TPM Lockout

Hello everyone. It’s Rafal Sosnowski from Microsoft Dubai Security PFE Team. Today, I am going to talk about TPM Lockout state.

TPM (Trusted Platform Module) is a small chip on the motherboard (discrete TPM) or part of the CPU implementation (firmware TPM) which can be used to securely store small amount of information (certificates, private keys, virtual smartcards, Bitlocker keys etc.). That data is completely isolated from HDD and partially from OS thus giving it maximum protection.

To get access to that information from OS level user has to present some kind of authorization value. For example, Bitlocker PIN to get access to the Bitlocker Keys, Virtual smart-card PIN to get access to the certificates and private keys etc.

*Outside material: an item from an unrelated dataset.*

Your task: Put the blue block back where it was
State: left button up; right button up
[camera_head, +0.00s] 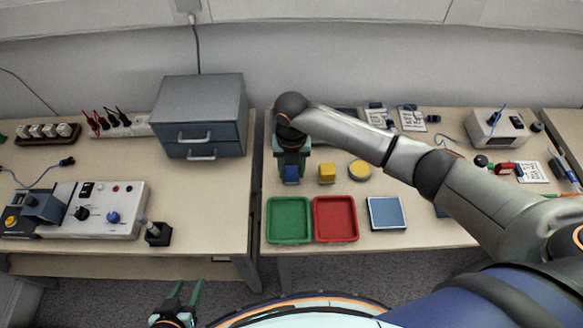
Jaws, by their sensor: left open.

However, TPM has special anti-hammering logic which prevents malicious user from guessing that authorization data indefinitely. Number of possible PIN failures varies across TPM specification:

  • For TPM 1.2 – each vendor has different lockout logic, even different TPM models from the same vendor might have different numbers implemented.
  • For TPM 2.0 – specification created by TCG (Trusted Computing Group), clearly states that maximum number of failed attempts should be defined, after which TPM gets locked out. Microsoft defines that maximum number of failed attempts in Windows is 32 and every single attempt is forgotten after 2 hours. This is configured by the Operating System at the time of taking ownership of the TPM


Assuming you failed 32 times to enter correct Bitlocker PIN you will see message saying "Too many PIN entry attempts":


TPM can be locked out by any application / software component that uses keys stored in the TPM and protected by PIN/password. For example, we can produce secure data-blobs, encrypted by the keys generated in the TPM. Access to these keys depending on administrator’s configuration will require or request a PIN:


Other example is use of Virtual Smartcards, where certificate alongside with private key is stored in the TPM. Starting from Windows 8.1 ,  Virtual Smartcards have their own lockout logic, where user has only 5 possible tries. Still, each attempt will increment the TPM counter by 1, but it is less possible that TPM gets locked out.


If your TPM got locked out, it means it will not accept any authorization data, even if it’s correct (correct PIN).

Now you have 4 solutions:

1) Unlock the TPM using the TPM.msc and TPM Owner Password.

2) Wait some time and enter correct PIN (TPM 2.0 will forget 1 attempt every 2 hours)

3) Wait x hours to completely reset TPM lockout counter (for TPM 2.0: 64 hours)

4) Clear TPM (that means all your data stored in TPM will be lost)


If your TPM is locked, you will see its status in the “tpm.msc” as "TPM is locked out" or “Ready for use with limited functionality”. The second status can appear on virtual TPMs and few hardware TPMs which is a glitch.


Note: “Ready for use with limited functionality” might also mean that TPM has been initialized by the previous operating system. So it is always better to check the status using PowerShell:


Since Windows 10 (1511) we have added also lockout counters (for TPM 2.0) shown in above screenshot.


To unlock the TPM from tpm.msc you need to be an administrator of the machine and be in possession of the TPM Owner Password. We will talk about TPM Owner Password in details in one of the future posts.


Of course this method will not work when TPM is locked out by Bitlocker PIN (before you get into the Windows). For Bitlocker related lockouts you need to wait as there is no working workflow to unlock the TPM in this scenario, except using other protector, for instance 48-digit Recovery Password to get into Windows.


Some of you probably have already noticed 3 new GPO policies (added in Windows 8) that supposed to influence the TPM build-in anti-hammering logic by introducing some kind of software layer that would accumulate failed PIN attempts before forcing TPM into hardware lockout. Idea is to reduce number of true, hardware lockouts. However, according to my tests these policies don’t work on any of the tested systems (Win8, Win8.1, Win10) so I am trying to get confirmation from our developers what’s going on. Once I get some information I will update this post.


GPO I am talking about can be located in:

Computer Configuration\Administrative Templates\System\Trusted Platform Module Services\

Standard User Individual Lockout Threshold (default: 4)

Standard User Total Lockout Threshold (default: 9)

Standard User Lockout Duration (default 8 hours)


Hope this post was informative for you and I wish you good day.